Don Morrison: Time Magazine’s Cultural Answer to FOX News

A few weeks ago, Don Morrison of Time Magazine suggested that French culture was on the decline. Morrison bemoaned the fact that the French take their culture seriously. He tsk-tsked fashion magazines for carrying serious book reviews (he says this like it’s a bad thing!) and small towns from putting on opera and theater festivals. Morrison’s main gripe was that “[a]ll of these mighty oaks being felled in France’s cultural forest make barely a sound in the wider world.” And that because of this, France was “a wilting power in the global cultural marketplace.”

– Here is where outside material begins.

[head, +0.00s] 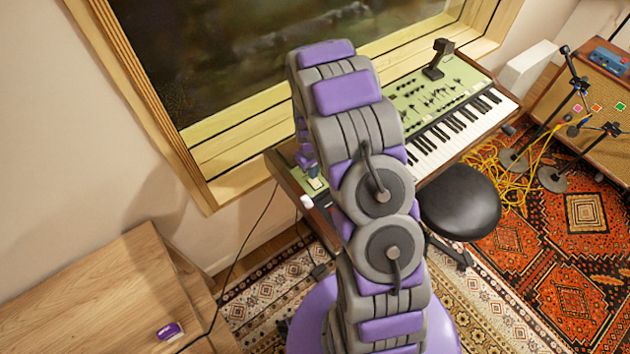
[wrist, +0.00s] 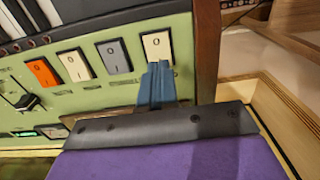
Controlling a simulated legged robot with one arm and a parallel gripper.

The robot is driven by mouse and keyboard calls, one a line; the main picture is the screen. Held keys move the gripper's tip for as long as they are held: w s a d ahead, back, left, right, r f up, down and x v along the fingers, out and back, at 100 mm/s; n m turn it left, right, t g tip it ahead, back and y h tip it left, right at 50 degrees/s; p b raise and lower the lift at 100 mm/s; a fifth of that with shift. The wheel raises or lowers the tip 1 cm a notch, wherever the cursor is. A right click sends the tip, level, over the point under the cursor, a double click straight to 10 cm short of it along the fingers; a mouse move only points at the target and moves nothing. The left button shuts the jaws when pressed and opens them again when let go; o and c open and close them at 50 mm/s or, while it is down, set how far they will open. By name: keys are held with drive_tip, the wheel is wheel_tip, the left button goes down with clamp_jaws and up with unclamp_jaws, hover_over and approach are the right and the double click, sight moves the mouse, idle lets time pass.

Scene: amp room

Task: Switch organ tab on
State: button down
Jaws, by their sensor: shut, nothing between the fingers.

The chief problem with Morrison’s essay, aside from its considerable hubris, is the term “cultural marketplace.” Why must culture be dependent on the marketplace? In addition, Morrison’s stupendous ignorance of contemporary French cinema — I’m nowhere nearly as steeped in French cinema as I once was, but has this dilettante not even heard of François Ozon or Gaspar Noé? — leads him to report that “France’s movie industry, the world’s largest a century ago, has yet to recapture its New Wave eminence of the 1960s, when directors like François Truffaut and Jean-Luc Godard were rewriting cinematic rules.” Is Morrison complaining about the French film industry in 1907 or the 1960s? Or is he just a hopelessly confused man? And if box office gross is the paramount distinction, what of 2001’s Amélie ($33 million U.S. gross), 2003’s The Triplets of Belleville ($7 million), 2003’s Swimming Pool ($10 million), or 2006’s Arthur and the Invisibles ($15 million)? And why doesn’t he cite any contemporary examples? Wild stab in the dark, but could it be that Morrison doesn’t know what the fuck he’s talking about?

I’d plunge into this essay further, but thankfully Bernard Henri-Levy has done my work for me, dispensing with this yokel’s argument quite adeptly and including a helpful taxonomy of axioms.

(Thanks, Gonzalo, for the tip.)

3 Comments

  1. If he means it’s in decline in that it’s a western culture, then he may have a (very ineptly rendered) point.

    Considering that he’s not French, one must conclude he’s climbed atop his own nose and decided to check out the view of France from up there. I see a lot of Americans doing that. I see a lot of Europeans doing that to America. I generally keep the hip-waders handy for the inevitable pyroclastic blast of bullshit that follows either of those scenarios.

    (Hmm… Now I sound as pretentious and condescending as Morrison. Can I get a gig with Time?)

  2. About music, he talks about old french artists, whereas there’s an electronic scene known worldwide like Justice or Daft Punk.